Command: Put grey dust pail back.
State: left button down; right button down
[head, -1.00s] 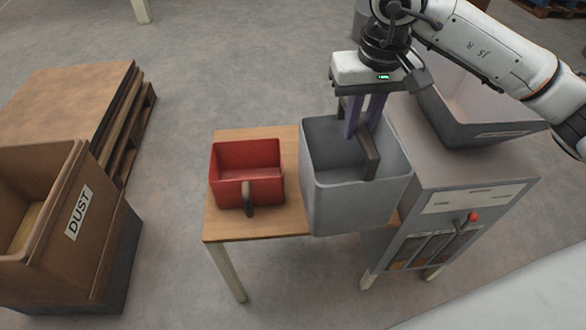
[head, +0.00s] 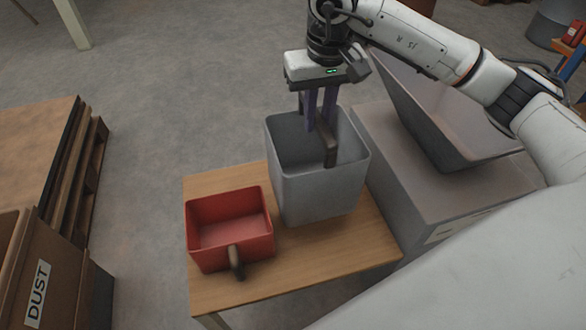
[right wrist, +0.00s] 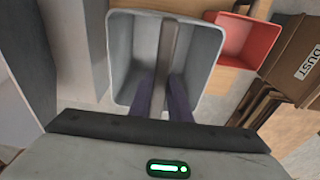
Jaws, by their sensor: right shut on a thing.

→ **What is being asked**
Leave the pictures out, and print every line of the listing exactly as written.

→ **Exercise output**
Command: Put grey dust pail back.
State: left button down; right button down
[head, -1.00s] 
[head, +0.00s] 
[right wrist, +0.00s] 
Jaws, by their sensor: right shut on a thing.

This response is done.